The problem now for U.S. recyclers is that the costs of sorting domestically — if labor is even available — are close to the value of the materials on the commodities markets, said Horowitz.

GPU-Driven Recyclers 

AMP has changed the economics for recyclers. Its image classification models are deployed on NVIDIA GPUs to enable robot arms with suction cups to zip about conveyor belts, picking out trash to help.

The computer vision system for the robot arms can recognize an ever-expanding number of items. It can swiftly sort everything from Starbucks cups, PET plastic bottles and clamshell containers, to office paper, aluminum cans, hazards and many more items. The system identifies dozens of categories simultaneously.
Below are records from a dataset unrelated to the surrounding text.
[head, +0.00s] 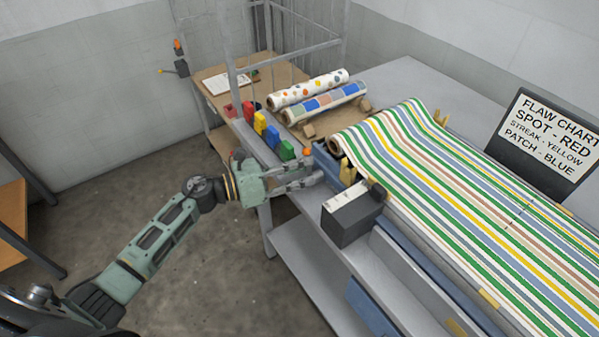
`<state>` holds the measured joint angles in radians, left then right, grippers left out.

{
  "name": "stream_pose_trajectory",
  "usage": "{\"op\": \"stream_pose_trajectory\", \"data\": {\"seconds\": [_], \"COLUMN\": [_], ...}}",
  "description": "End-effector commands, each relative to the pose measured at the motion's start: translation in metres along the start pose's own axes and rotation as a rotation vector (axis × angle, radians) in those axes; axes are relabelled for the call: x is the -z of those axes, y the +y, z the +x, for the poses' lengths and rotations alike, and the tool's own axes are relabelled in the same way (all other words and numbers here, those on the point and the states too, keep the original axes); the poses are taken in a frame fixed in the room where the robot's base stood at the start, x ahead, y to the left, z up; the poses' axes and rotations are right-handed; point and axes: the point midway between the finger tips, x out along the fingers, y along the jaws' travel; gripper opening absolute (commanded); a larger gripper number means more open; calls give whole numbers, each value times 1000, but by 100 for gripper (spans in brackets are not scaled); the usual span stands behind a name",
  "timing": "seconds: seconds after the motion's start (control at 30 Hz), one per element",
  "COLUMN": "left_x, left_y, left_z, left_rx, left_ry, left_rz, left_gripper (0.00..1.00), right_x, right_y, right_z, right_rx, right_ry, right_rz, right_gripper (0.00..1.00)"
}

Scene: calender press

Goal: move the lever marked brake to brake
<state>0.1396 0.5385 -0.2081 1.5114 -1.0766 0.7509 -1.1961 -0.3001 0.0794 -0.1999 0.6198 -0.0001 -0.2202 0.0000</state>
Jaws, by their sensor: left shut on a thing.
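My left gripper (305,177) reaches in from the left at the near edge of the press table. Its fingers are shut around something slim that they mostly hide. A small orange-red tip (307,152) shows just above the fingers; it looks like the knob of a lever. A dark grey box (350,222) with a white label plate (345,196) stands just right of the fingertips. The label's writing is too small to read, so I cannot confirm the brake marking. My right gripper is not in view.
Striped fabric (440,170) covers the press at right. A flaw chart (545,140) stands behind it. Coloured blocks (262,125) line the table's left edge, close to the gripper. Two patterned rolls (325,103) lie behind. The floor (190,240) at left is clear.

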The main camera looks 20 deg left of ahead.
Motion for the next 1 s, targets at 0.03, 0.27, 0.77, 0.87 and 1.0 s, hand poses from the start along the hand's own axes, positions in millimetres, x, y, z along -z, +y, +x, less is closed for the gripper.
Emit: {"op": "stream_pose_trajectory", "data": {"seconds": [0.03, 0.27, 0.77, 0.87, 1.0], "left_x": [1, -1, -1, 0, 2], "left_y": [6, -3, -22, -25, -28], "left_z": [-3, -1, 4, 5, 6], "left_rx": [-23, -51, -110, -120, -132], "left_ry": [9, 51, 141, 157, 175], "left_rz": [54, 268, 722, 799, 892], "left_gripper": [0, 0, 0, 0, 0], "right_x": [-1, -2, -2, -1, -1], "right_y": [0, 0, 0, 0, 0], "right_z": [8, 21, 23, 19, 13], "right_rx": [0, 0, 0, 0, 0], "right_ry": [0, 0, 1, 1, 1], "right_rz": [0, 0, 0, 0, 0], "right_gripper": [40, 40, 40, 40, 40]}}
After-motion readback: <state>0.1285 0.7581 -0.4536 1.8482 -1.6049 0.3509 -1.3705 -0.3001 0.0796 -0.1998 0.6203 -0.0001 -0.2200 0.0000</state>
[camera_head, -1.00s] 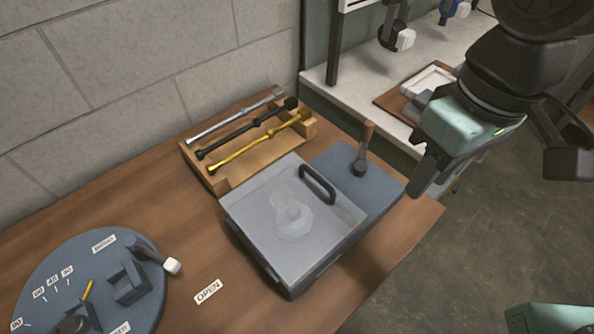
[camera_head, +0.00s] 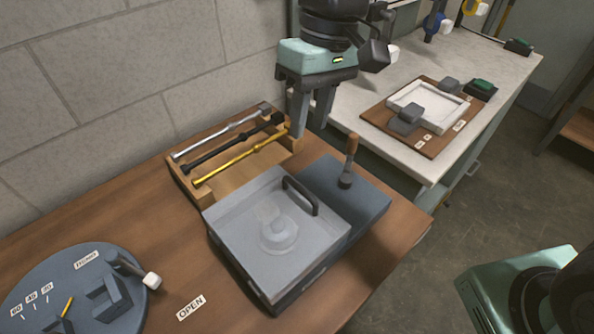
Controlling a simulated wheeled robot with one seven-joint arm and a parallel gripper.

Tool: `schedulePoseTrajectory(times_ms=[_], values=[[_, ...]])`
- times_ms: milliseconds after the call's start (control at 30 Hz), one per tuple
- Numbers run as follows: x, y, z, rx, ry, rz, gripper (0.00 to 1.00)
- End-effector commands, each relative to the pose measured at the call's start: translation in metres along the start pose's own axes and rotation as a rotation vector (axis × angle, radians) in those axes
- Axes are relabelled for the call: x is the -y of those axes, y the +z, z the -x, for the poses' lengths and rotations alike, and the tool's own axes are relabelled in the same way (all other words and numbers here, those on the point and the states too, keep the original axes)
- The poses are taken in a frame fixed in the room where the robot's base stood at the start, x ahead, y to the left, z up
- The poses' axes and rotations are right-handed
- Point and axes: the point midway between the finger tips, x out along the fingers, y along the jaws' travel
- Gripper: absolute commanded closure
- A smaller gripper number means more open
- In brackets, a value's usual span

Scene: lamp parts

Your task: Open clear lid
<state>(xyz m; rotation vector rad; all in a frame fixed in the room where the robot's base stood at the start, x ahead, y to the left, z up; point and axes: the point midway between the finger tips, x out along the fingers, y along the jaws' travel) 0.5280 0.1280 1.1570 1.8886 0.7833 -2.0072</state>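The clear lid (camera_head: 240,225) lies shut over a dark grey box on the wooden table. A pale round part shows through it. A black bar handle (camera_head: 301,196) stands on the lid's far right side. My gripper (camera_head: 309,134) points down beyond the box, above and behind the handle in the picture, near the right end of the tool rack. Its two fingers are apart with nothing seen between them, and it is not touching the lid or handle.
A wooden rack (camera_head: 186,186) with silver, black and gold rods stands behind the box. A wooden-handled lever (camera_head: 350,160) rises from a grey plate right of the lid. A round dial plate (camera_head: 75,290) and an OPEN label (camera_head: 191,307) lie left. A white bench (camera_head: 480,60) stands behind right.

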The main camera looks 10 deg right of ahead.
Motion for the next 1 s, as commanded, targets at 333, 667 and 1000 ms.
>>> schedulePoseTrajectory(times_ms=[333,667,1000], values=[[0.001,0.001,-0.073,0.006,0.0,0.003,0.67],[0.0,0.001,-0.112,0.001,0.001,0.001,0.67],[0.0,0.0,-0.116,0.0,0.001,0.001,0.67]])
The company’s millions of labeled images drive its highly accurate image classification models, capable of identifying thousands of recyclables in milliseconds, so its robotic arms can sweep into action. AMP Robotics relies on NVIDIA GeForce RTX or V100 GPUs, depending on the recycling center, to run this split-second inference.
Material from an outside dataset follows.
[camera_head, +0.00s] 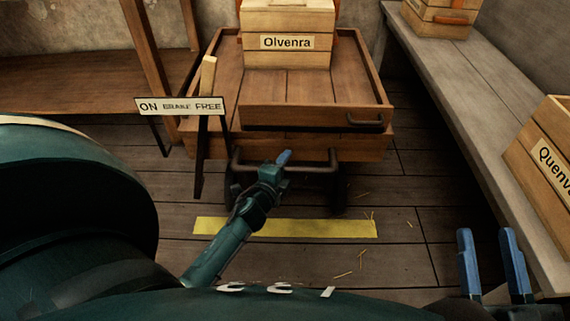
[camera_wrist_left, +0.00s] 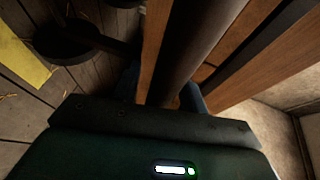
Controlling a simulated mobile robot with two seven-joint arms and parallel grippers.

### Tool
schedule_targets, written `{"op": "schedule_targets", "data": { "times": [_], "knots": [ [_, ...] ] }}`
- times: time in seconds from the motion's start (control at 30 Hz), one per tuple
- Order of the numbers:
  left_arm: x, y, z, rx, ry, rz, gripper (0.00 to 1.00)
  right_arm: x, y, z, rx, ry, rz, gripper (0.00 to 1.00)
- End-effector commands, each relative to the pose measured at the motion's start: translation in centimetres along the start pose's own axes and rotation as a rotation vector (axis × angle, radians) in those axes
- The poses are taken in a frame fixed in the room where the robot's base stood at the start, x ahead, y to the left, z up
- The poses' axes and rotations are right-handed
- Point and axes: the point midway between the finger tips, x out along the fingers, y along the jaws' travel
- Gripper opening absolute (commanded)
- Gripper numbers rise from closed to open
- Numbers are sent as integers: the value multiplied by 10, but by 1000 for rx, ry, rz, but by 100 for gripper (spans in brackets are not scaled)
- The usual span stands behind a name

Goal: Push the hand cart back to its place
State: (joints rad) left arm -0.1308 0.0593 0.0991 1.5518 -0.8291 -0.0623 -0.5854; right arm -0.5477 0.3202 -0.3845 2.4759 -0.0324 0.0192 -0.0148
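The hand cart (camera_head: 221,91) is a wooden flatbed with raised edges and a dark metal push handle (camera_head: 312,168) on its near side. It carries a crate labelled Olvenra (camera_head: 288,59). My left gripper (camera_head: 283,158) is at the handle. In the left wrist view, a dark bar (camera_wrist_left: 196,45) runs between its blue fingers (camera_wrist_left: 165,92), with a gap seeming to show on one side. A wooden lever (camera_head: 207,75) stands at the cart's near left, by a sign reading ON BRAKE FREE (camera_head: 180,106). My right gripper (camera_head: 492,262) is open and empty at lower right.
A yellow floor strip (camera_head: 285,228) lies near the cart's front; it also shows in the left wrist view (camera_wrist_left: 22,48). A grey bench (camera_head: 460,110) runs along the right with a crate labelled Quenv… (camera_head: 550,150). A wooden bench (camera_head: 80,85) stands left. Straw lies on the plank floor.

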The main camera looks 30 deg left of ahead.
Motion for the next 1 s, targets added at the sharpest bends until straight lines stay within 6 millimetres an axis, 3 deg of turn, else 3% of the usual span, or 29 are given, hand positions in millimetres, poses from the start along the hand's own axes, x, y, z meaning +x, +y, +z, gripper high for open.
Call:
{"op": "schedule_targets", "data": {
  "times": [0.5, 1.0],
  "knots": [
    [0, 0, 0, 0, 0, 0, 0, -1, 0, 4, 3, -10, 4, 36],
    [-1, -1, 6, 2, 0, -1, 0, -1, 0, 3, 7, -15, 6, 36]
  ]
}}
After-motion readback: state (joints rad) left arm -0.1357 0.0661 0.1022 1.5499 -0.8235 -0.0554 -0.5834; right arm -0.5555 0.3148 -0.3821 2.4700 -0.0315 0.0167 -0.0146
AMP uses the end-to-end NVIDIA workflow to train its Neuron AI platform. The system can train on over a billion types of garbage and recyclables and run on the network in real time. NVIDIA TensorRT enables a doubling in speed-up on inference and a 50 percent reduction in latency.

Because AMP keeps a fixed amount of computing resources for latency and inference, anything the company can do to accelerate existing networks allows the company to reinvest that into larger networks that unlock more performance.

The startup now has more than 120 recycling robots deployed worldwide. Its customers span the U.S., Spain, Japan, Canada and other countries that are soon to launch.

Accelerated Business Prospects

Another capability AMP Robotics provides is data collection and analytics. This way recyclers can keep track in real time of how much revenue-generating materials are being collected and how much is being sent to landfill. Previously this was nearly impossible to track, Horowitz said.

AMP Robotics NVIDIA GPU-driven systems enable customers to bring costs down as well as sort plastics into different categories to achieve better returns. For instance, it can sort out HDPE color plastics, which is more valuable, from other plastics.

Also, the neural network can learn new materials over time, offering a wider range of sorting capabilities and new opportunities for revenue.

“You can separate out by color, brand or form factor, and when you start to do this, you can make the material worth a lot more,” he said.